2. D. Acceleration is measured along x, y, and z axis simultaneously.
3. D. The measure of tilt of a device at a given moment in time is called its attitude.
4. B. iOS returns rotation rates in radians per second.
5. A. The deviceMotionUpdateInterval is a variable property that sets how quickly motion events are measured.
6. D. A closure is an independent block of code that acts independently of the code around it, without requiring a formal method/function definition.
7. B. To handle motion events, you’ll need to use the CMMotionManager singleton.
8. C. Yaw is the measurement of tilt around the z axis.
9. A. When a device is laying face up, its orientation is set to (surprise!) the UIDeviceOrientation.FaceUp.
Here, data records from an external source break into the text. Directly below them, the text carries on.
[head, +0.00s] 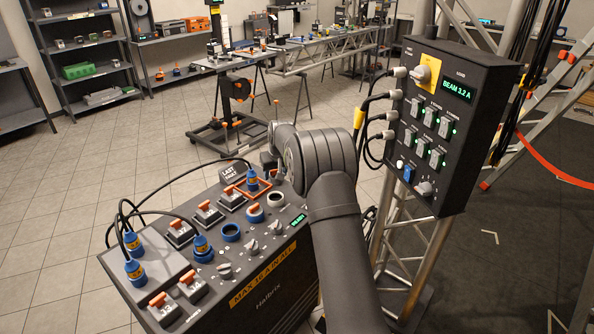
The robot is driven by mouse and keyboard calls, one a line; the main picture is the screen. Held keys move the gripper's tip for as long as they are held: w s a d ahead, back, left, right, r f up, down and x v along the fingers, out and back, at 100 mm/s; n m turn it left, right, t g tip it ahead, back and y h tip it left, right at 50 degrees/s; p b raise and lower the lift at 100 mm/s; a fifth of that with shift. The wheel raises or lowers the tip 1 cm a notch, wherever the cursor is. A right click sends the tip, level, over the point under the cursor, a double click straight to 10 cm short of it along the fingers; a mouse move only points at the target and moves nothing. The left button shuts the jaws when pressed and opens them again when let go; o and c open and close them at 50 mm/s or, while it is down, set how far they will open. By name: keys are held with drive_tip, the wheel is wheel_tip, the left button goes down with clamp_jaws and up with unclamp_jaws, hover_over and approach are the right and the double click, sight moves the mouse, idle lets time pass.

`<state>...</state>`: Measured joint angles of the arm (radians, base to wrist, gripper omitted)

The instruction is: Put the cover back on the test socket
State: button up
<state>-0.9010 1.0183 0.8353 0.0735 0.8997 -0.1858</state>
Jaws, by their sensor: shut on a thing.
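My gripper (269,162) is at the far right end of the black console (270,283), mostly hidden behind my own wrist. It is shut on a small thing that I cannot make out; I cannot tell whether this is the cover. Which one is the test socket I cannot read.
Blue plugs stand in the console, one inside an orange frame (252,181), one near the front (202,247). Black cables (180,183) loop behind. A control box (448,120) hangs on the truss at right.

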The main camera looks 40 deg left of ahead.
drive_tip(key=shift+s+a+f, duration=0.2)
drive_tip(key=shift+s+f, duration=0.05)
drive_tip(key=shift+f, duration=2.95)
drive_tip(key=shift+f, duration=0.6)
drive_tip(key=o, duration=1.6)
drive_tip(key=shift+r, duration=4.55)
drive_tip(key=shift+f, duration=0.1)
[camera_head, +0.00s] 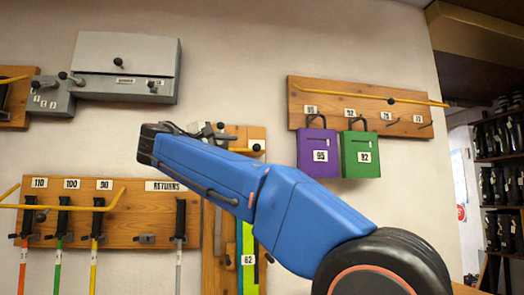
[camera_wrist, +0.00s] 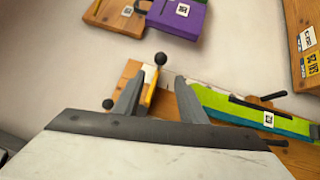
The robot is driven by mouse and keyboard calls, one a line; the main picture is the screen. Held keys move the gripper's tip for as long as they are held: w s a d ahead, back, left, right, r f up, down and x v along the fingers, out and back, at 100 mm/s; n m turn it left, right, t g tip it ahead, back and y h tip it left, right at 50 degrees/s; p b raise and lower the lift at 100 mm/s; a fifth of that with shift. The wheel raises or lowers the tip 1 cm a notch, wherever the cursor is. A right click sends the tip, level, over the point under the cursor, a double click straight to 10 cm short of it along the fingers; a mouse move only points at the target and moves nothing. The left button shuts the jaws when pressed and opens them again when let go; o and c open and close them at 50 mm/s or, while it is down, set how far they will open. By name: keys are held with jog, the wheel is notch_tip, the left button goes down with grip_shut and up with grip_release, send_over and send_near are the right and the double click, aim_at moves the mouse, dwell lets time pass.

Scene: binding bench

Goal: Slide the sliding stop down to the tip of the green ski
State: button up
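The green ski (camera_head: 248,260) stands against a wooden board, partly hidden behind my blue arm in the head view. In the wrist view the green ski (camera_wrist: 225,110) runs slantwise, right of my gripper, with a dark bar and a white label on it. A yellow piece (camera_wrist: 150,88) with a black ball knob (camera_wrist: 160,59) shows between the fingers of my gripper (camera_wrist: 158,78). The fingers are apart, and I see no clear contact with it. I cannot tell which part is the sliding stop. My gripper in the head view (camera_head: 203,130) is small and partly hidden.
A wooden rack (camera_head: 150,195) with several poles and a yellow bar is at left. A grey box (camera_head: 125,68) hangs above it. Purple (camera_head: 317,165) and green (camera_head: 361,162) cases hang from a rack at right. A boot shelf (camera_head: 500,160) stands far right.

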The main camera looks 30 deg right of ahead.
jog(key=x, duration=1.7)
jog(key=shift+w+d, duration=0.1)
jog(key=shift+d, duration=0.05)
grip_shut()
10. D. Use the stopDeviceMotionUpdates() method to stop the Core Motion motion manager from sending motion updates to your code.
Activities
1. When the Orientation application is in use, the label stays put and the text changes. This means that for three of the six orientations (upside down, left side, and right side), the text itself is also upside down or on its side. Fix this by changing not just the label text but also the orientation of the label so that the text always reads normally for the user looking at the screen. Be sure to adjust the label back to its original orientation when the orientation is standing up, face down, or face up.
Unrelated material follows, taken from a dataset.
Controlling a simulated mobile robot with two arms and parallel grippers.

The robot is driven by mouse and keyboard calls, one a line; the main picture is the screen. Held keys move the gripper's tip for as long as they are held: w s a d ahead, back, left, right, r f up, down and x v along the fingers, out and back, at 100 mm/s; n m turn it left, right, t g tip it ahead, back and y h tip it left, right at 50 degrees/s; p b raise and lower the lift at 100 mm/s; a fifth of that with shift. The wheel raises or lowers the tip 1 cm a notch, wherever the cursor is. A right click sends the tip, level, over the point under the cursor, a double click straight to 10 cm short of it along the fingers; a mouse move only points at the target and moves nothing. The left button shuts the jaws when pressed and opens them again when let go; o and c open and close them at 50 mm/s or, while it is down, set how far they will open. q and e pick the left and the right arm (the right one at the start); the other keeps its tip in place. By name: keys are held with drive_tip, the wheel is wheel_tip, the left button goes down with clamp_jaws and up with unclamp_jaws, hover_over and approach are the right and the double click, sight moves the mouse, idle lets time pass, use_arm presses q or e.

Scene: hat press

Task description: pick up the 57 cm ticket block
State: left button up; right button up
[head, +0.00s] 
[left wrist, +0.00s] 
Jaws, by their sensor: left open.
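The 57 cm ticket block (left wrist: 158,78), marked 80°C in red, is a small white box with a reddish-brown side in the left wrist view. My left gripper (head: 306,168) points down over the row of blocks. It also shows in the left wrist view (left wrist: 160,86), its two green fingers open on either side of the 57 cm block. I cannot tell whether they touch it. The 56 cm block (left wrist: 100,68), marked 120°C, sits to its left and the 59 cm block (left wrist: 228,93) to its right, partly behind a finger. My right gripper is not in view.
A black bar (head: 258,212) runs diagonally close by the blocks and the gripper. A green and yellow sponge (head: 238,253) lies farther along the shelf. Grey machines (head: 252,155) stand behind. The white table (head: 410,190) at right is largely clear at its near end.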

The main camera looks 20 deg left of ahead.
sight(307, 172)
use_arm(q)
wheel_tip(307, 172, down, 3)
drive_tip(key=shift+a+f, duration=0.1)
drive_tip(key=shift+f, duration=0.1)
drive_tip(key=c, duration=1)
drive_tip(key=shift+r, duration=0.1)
2. In the final version of the ColorTilt application, sudden movement is used to change the view’s color. You may have noticed that it can sometimes be difficult to get the desired color. This is because the accelerometer provides a reading for the deceleration of the device after your sudden movement. So, what often happens is that ColorTilt switches the color from the force of the deceleration immediately after switching it to the desired color from the force of the acceleration. Add a delay to the ColorTilt application so that the color can be switched at most once every second. This makes switching to the desired color easier because the acceleration will change the color but the deceleration will be ignored.